Third Mask Festival brings new experience to Chicago

By Blaise Mesa, Managing Editor

A type of theater not often seen will take center stage when inaugural The Third Mask Festival comes to campus.

The Third Mask Festival, organized by students in the festival management practicum class in the Business and Entrepreneurship Department, will showcase devised theatre, similar to an experimental or improvised commedia dell’arte or performance.

The festival will take place May 2–4 at two locations, C33 Gallery, 33 E. Ida B. Wells Drive and Sheldon Patinkin Theatre, 72 E. 11th St.

Ashley Hollingshead, second-year theatre graduate student, will perform in the event May 2. Orlando Pinder

Second-year arts management graduate student Wendolyn Sims-Rucker is in the festival management practicum class and is on the festival’s marketing team.

Sims-Rucker said there are a lot of members in her cohort in the arts management program interested in theater business, but no electives related to this interest.
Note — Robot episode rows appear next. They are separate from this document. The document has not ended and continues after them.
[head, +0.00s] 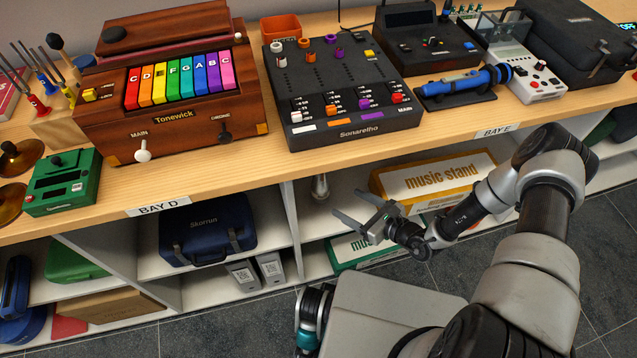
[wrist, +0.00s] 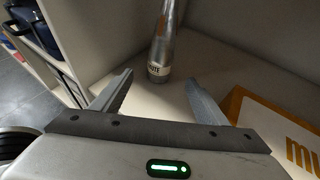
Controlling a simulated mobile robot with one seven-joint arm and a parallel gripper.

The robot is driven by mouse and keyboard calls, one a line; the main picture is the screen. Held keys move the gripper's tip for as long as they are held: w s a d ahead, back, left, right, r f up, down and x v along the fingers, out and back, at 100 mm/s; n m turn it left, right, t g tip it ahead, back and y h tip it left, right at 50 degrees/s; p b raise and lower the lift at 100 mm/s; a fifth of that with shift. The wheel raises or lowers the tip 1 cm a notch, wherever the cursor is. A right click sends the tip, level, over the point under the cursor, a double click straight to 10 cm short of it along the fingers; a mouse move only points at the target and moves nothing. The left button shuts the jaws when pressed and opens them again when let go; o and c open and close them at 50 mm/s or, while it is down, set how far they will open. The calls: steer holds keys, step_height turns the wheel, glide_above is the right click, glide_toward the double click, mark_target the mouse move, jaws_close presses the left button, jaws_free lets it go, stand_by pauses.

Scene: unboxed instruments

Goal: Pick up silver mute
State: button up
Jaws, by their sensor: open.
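The silver mute (wrist: 164,45) stands on a white shelf in the wrist view, beyond my fingertips and roughly centred between them. It is a slim metallic cylinder with a pale label near its base; its top is cut off by the frame. In the head view the mute (head: 320,187) shows as a small grey shape on the shelf under the counter, beside a divider. My gripper (head: 357,209) is open and empty in front of that shelf. In the wrist view its two fingers (wrist: 158,88) are spread apart, with the mute not between them.
A yellow "music stand" box (head: 432,182) lies right of the mute; it also shows close to my right finger in the wrist view (wrist: 262,130). A white divider (head: 296,232) stands left. The wooden counter (head: 330,158) with instruments is above. A blue case (head: 208,229) sits in the left bay.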

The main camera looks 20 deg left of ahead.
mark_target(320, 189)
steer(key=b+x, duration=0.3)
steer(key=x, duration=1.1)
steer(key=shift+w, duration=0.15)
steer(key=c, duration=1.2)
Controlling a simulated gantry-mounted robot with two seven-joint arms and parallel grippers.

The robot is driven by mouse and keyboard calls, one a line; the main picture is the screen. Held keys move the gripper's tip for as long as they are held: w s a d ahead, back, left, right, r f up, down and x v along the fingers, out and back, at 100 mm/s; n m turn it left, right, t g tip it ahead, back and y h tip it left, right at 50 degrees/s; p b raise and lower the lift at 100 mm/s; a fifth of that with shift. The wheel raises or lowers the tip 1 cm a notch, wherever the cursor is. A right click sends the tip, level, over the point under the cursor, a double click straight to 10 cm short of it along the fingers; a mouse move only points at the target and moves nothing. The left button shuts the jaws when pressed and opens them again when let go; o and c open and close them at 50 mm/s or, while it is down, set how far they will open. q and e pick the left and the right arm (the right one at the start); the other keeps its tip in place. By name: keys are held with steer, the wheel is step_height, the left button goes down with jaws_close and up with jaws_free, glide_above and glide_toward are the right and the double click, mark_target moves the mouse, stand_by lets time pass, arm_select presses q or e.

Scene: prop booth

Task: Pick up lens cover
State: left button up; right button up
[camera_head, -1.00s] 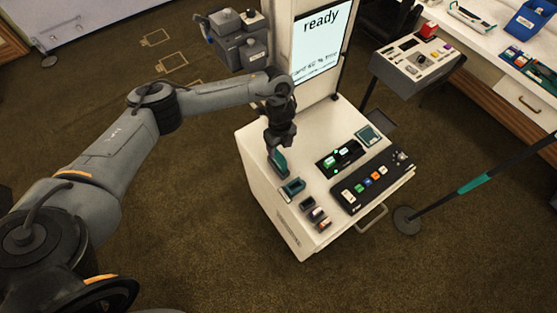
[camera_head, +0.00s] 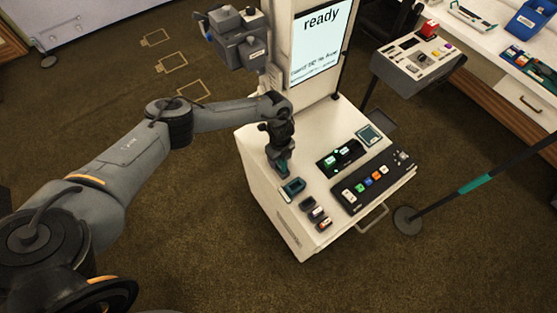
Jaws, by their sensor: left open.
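My left gripper (camera_head: 281,167) reaches down at the left side of the white cart top, its fingers pointing downward and open. A small dark teal piece (camera_head: 283,172), which may be the lens cover, shows at the fingertips; the fingers partly hide it, and I cannot tell whether they touch it. A dark tray-like holder with a teal inside (camera_head: 293,187) lies just in front of it on the cart top. My right gripper is not in view.
Small dark items (camera_head: 317,213) lie near the cart's front left edge. A black button panel (camera_head: 373,181) and a dark slotted block (camera_head: 341,158) are to the right. A lit screen (camera_head: 318,45) stands behind. A post (camera_head: 470,185) stands right of the cart.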

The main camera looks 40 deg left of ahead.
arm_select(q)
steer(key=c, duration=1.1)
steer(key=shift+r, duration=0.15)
The festival helped give students the realworld experience they desired, she added.

Ashley Hollingshead, second-year theatre graduate student and performer in the event, said the festival might be a new experience for attendees used to seeing performances such as Shakespeare or musicals.

There will be 10, 30–45 minute performances, according to Hollingshead. All shows are final thesis projects from students and will be “as individual as the 10 people putting them on,” they said.

Hollingshead said there are pieces with traditional storytelling, dance theater and even performative-lecture theater.

Associate Professor of Instruction in the Theatre Department Albert Williams said people are not exposed to European devised theatre often, and these performances can broaden people’s perspectives.

“The more international our perspective can be, the less likely we are to make the mistakes our ancestors made,” Williams said.

Second-year arts management graduate student Wendolyn Sims-Rucker is working on the marketing team for the festival. Orlando Pinder

Williams said this festival is the first performance of the first cohort of European Devised Theatre MFA students.

Chair of the Business and Entrepreneurship Department Mary Filice co-teaches the festival management practicum class. She said when students watch the performances they will understand people have a commonality to share and that they are valued.

The festival will include two panels and two workshops, one of which is the “Diversity & Devising” panel, which Filice said will add the most value to the festival.

“This is going to be so aligned with the college and with our commitment to investigating how to ensure theatrical performances—also the management of those performances—are as diverse and equitable as possible,” Filice said.

Filice hopes the festival will become an annual event.

“We have a huge theater department here,” Hollingshead said. “There are some opportunities for devising, … but not as much a focus as is in our program. There is an interest in that amongst undergrads. People who come and see these works—and/or take the workshops and attend the panels—will get a greater exposure to this type of theater.”